§ WRITTEN REQUEST: Reproduce the full listing below unchanged, apart from the pictures.

§ DATA SECTION:
◆ ◆ ◆ ◆

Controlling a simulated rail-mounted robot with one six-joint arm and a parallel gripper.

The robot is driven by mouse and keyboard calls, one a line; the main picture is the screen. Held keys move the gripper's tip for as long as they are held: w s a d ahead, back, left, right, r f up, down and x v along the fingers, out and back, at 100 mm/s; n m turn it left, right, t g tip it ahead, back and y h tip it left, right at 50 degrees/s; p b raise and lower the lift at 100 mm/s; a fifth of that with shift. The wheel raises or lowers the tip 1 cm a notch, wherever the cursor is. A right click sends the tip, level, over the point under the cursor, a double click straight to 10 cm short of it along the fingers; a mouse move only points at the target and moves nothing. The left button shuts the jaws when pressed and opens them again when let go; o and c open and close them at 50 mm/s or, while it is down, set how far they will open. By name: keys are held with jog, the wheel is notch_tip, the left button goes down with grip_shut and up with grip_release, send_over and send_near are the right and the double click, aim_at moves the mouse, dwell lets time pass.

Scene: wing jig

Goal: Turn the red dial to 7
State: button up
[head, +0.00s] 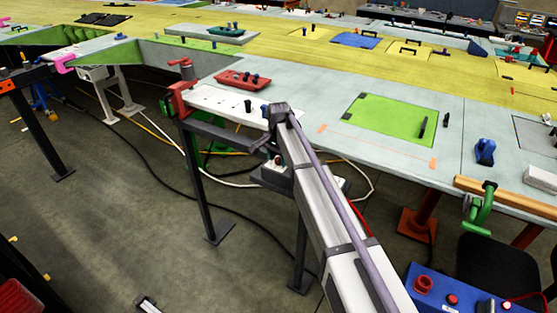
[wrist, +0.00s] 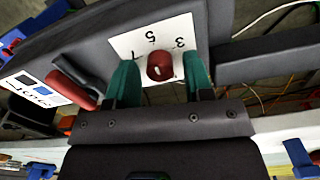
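The red dial (wrist: 161,66) sits on a white plate (wrist: 122,43) in the wrist view. Black numbers 7, 5 and 3 show on the plate, with 7 at the left, 5 at the top and 3 at the right of the dial. A small pale mark shows low on the dial's face; which number it points at I cannot tell. My gripper (wrist: 161,80) is open, its two green fingers to the left and right of the dial with visible gaps. In the head view my arm hides the dial, and the gripper's fingers cannot be made out.
A dark beam (wrist: 265,57) runs to the right. In the head view the wing surface (head: 330,90) bears a red tray (head: 243,80).

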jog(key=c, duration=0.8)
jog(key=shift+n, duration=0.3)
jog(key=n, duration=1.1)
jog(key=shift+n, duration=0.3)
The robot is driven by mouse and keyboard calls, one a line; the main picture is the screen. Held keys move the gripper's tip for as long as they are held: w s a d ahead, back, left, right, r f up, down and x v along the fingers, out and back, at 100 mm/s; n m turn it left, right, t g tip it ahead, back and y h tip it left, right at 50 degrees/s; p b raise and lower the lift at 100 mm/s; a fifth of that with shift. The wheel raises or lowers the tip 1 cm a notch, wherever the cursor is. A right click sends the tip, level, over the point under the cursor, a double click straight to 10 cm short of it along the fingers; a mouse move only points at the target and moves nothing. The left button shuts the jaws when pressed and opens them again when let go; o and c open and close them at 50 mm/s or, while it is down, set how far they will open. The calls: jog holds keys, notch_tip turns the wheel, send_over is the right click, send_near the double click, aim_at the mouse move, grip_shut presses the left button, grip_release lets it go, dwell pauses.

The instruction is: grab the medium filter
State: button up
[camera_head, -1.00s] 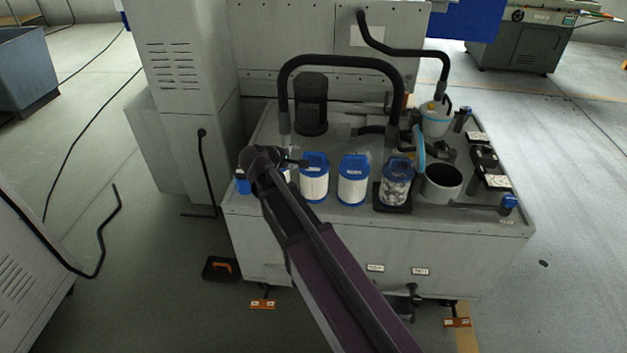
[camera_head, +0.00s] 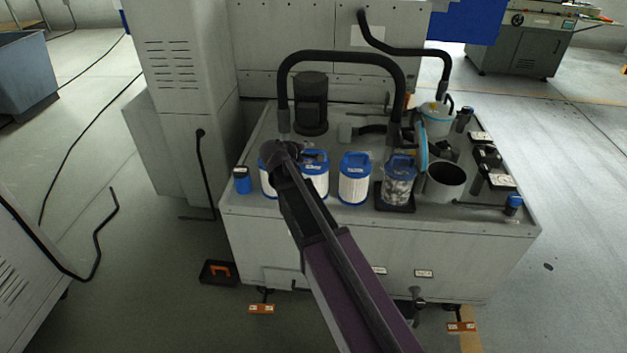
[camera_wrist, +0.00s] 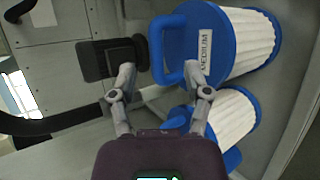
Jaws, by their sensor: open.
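The medium filter (camera_wrist: 245,42) is a white pleated cylinder with a blue cap, a blue loop handle and a label reading MEDIUM. It fills the upper right of the wrist view. In the head view it appears to be the filter (camera_head: 316,182) just right of my gripper (camera_head: 282,152), partly covered by my arm. My gripper (camera_wrist: 161,76) is open and empty in the wrist view. Its right finger is close to the handle; I cannot tell whether they touch. A second pleated filter (camera_wrist: 228,120) lies below the medium one there; its label is not visible.
Another blue-capped filter (camera_head: 354,186) and a clear, dark-filled canister (camera_head: 399,187) stand to the right on the grey tank top. A black cylinder (camera_head: 310,110) and a black arched hose (camera_head: 340,58) stand behind. A small blue container (camera_head: 242,183) stands at the left corner.

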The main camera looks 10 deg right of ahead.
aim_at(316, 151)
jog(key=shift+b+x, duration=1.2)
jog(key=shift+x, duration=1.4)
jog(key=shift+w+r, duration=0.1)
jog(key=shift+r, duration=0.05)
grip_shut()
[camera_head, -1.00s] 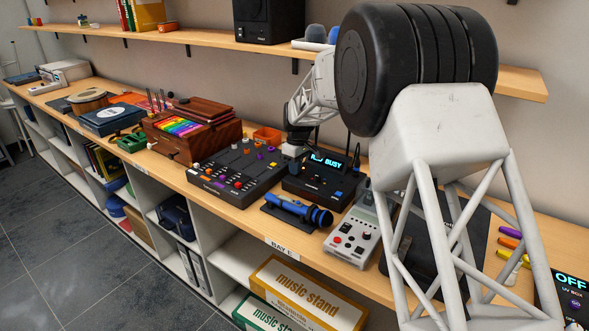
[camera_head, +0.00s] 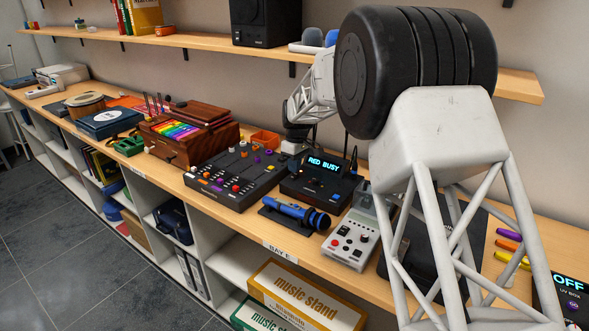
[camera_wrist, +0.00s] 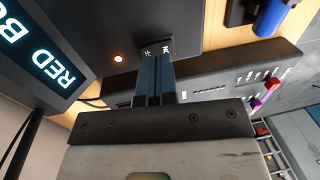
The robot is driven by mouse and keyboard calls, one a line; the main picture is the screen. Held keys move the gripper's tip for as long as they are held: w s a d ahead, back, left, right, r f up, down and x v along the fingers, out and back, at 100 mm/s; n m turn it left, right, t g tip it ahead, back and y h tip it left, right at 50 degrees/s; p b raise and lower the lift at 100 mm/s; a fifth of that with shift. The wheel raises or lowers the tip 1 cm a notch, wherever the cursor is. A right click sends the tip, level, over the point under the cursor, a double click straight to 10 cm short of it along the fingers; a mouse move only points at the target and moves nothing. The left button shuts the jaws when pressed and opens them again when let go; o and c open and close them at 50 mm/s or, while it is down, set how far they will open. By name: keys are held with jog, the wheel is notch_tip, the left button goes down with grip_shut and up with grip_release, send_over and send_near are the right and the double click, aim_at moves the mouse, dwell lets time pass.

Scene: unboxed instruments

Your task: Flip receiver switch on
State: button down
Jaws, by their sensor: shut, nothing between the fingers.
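The receiver is a black box (camera_head: 318,190) on the bench, with a lit display (camera_head: 323,164) reading "RED BUSY" and antennas at its back. In the wrist view the receiver (camera_wrist: 125,22) fills the upper left, with its display (camera_wrist: 40,60) at the left edge. In the head view the fingers are not clear.
A dark mixer (camera_head: 222,190) with coloured knobs stands close on the receiver's left. A blue microphone (camera_head: 295,212) lies in front of it, and a grey device (camera_head: 350,240) stands to the right. A wall shelf (camera_head: 200,39) runs above.

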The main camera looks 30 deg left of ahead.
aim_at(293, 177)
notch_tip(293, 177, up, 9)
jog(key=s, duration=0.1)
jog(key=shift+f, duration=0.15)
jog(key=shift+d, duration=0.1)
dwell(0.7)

◆ ◆ ◆ ◆

§ ANSWER FOR THIS EXERCISE:
Controlling a simulated rail-mounted robot with one six-joint arm and a parallel gripper.

The robot is driven by mouse and keyboard calls, one a line; the main picture is the screen. Held keys move the gripper's tip for as long as they are held: w s a d ahead, back, left, right, r f up, down and x v along the fingers, out and back, at 100 mm/s; n m turn it left, right, t g tip it ahead, back and y h tip it left, right at 50 degrees/s; p b raise and lower the lift at 100 mm/s; a fifth of that with shift. The wheel raises or lowers the tip 1 cm a notch, wherever the cursor is. A right click sends the tip, level, over the point under the cursor, a double click straight to 10 cm short of it along the fingers; a mouse move only points at the target and moves nothing. The left button shuts the jaws when pressed and opens them again when let go; o and c open and close them at 50 mm/s or, while it is down, set how far they will open. By name: keys are held with jog, the wheel is notch_tip, the left button goes down with grip_shut and up with grip_release, send_over and send_near are the right and the double click, aim_at moves the mouse, dwell lets time pass.

Scene: wing jig

Goal: Turn the red dial to 7
State: button up
[head, +0.00s] 
[wrist, +0.00s] 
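The red dial (wrist: 161,66) sits on a white plate (wrist: 122,43) in the wrist view. Black numbers 7, 5 and 3 show on the plate, with 7 at the left, 5 at the top and 3 at the right of the dial. A small pale mark shows low on the dial's face; which number it points at I cannot tell. My gripper (wrist: 161,80) is open, its two green fingers to the left and right of the dial with visible gaps. In the head view my arm hides the dial, and the gripper's fingers cannot be made out.
A dark beam (wrist: 265,57) runs to the right. In the head view the wing surface (head: 330,90) bears a red tray (head: 243,80).

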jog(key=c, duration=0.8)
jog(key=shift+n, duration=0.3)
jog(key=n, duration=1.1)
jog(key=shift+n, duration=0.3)
The robot is driven by mouse and keyboard calls, one a line; the main picture is the screen. Held keys move the gripper's tip for as long as they are held: w s a d ahead, back, left, right, r f up, down and x v along the fingers, out and back, at 100 mm/s; n m turn it left, right, t g tip it ahead, back and y h tip it left, right at 50 degrees/s; p b raise and lower the lift at 100 mm/s; a fifth of that with shift. The wheel raises or lowers the tip 1 cm a notch, wherever the cursor is. A right click sends the tip, level, over the point under the cursor, a double click straight to 10 cm short of it along the fingers; a mouse move only points at the target and moves nothing. The left button shuts the jaws when pressed and opens them again when let go; o and c open and close them at 50 mm/s or, while it is down, set how far they will open. The calls: jog holds keys, notch_tip turns the wheel, send_over is the right click, send_near the double click, aim_at the mouse move, grip_shut presses the left button, grip_release lets it go, dwell pauses.

The instruction is: grab the medium filter
State: button up
[camera_head, -1.00s] 
[camera_head, +0.00s] 
[camera_wrist, +0.00s] 
Jaws, by their sensor: open.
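The medium filter (camera_wrist: 245,42) is a white pleated cylinder with a blue cap, a blue loop handle and a label reading MEDIUM. It fills the upper right of the wrist view. In the head view it appears to be the filter (camera_head: 316,182) just right of my gripper (camera_head: 282,152), partly covered by my arm. My gripper (camera_wrist: 161,76) is open and empty in the wrist view. Its right finger is close to the handle; I cannot tell whether they touch. A second pleated filter (camera_wrist: 228,120) lies below the medium one there; its label is not visible.
Another blue-capped filter (camera_head: 354,186) and a clear, dark-filled canister (camera_head: 399,187) stand to the right on the grey tank top. A black cylinder (camera_head: 310,110) and a black arched hose (camera_head: 340,58) stand behind. A small blue container (camera_head: 242,183) stands at the left corner.

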The main camera looks 10 deg right of ahead.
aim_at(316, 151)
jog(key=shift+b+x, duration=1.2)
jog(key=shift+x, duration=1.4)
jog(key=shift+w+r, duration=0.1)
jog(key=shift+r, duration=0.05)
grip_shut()
[camera_head, -1.00s] 
[camera_head, +0.00s] 
[camera_wrist, +0.00s] 
The robot is driven by mouse and keyboard calls, one a line; the main picture is the screen. Held keys move the gripper's tip for as long as they are held: w s a d ahead, back, left, right, r f up, down and x v along the fingers, out and back, at 100 mm/s; n m turn it left, right, t g tip it ahead, back and y h tip it left, right at 50 degrees/s; p b raise and lower the lift at 100 mm/s; a fifth of that with shift. The wheel raises or lowers the tip 1 cm a notch, wherever the cursor is. A right click sends the tip, level, over the point under the cursor, a double click straight to 10 cm short of it along the fingers; a mouse move only points at the target and moves nothing. The left button shuts the jaws when pressed and opens them again when let go; o and c open and close them at 50 mm/s or, while it is down, set how far they will open. By name: keys are held with jog, the wheel is notch_tip, the left button goes down with grip_shut and up with grip_release, send_over and send_near are the right and the double click, aim_at moves the mouse, dwell lets time pass.

Scene: unboxed instruments

Your task: Flip receiver switch on
State: button down
Jaws, by their sensor: shut, nothing between the fingers.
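The receiver is a black box (camera_head: 318,190) on the bench, with a lit display (camera_head: 323,164) reading "RED BUSY" and antennas at its back. In the wrist view the receiver (camera_wrist: 125,22) fills the upper left, with its display (camera_wrist: 40,60) at the left edge. In the head view the fingers are not clear.
A dark mixer (camera_head: 222,190) with coloured knobs stands close on the receiver's left. A blue microphone (camera_head: 295,212) lies in front of it, and a grey device (camera_head: 350,240) stands to the right. A wall shelf (camera_head: 200,39) runs above.

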The main camera looks 30 deg left of ahead.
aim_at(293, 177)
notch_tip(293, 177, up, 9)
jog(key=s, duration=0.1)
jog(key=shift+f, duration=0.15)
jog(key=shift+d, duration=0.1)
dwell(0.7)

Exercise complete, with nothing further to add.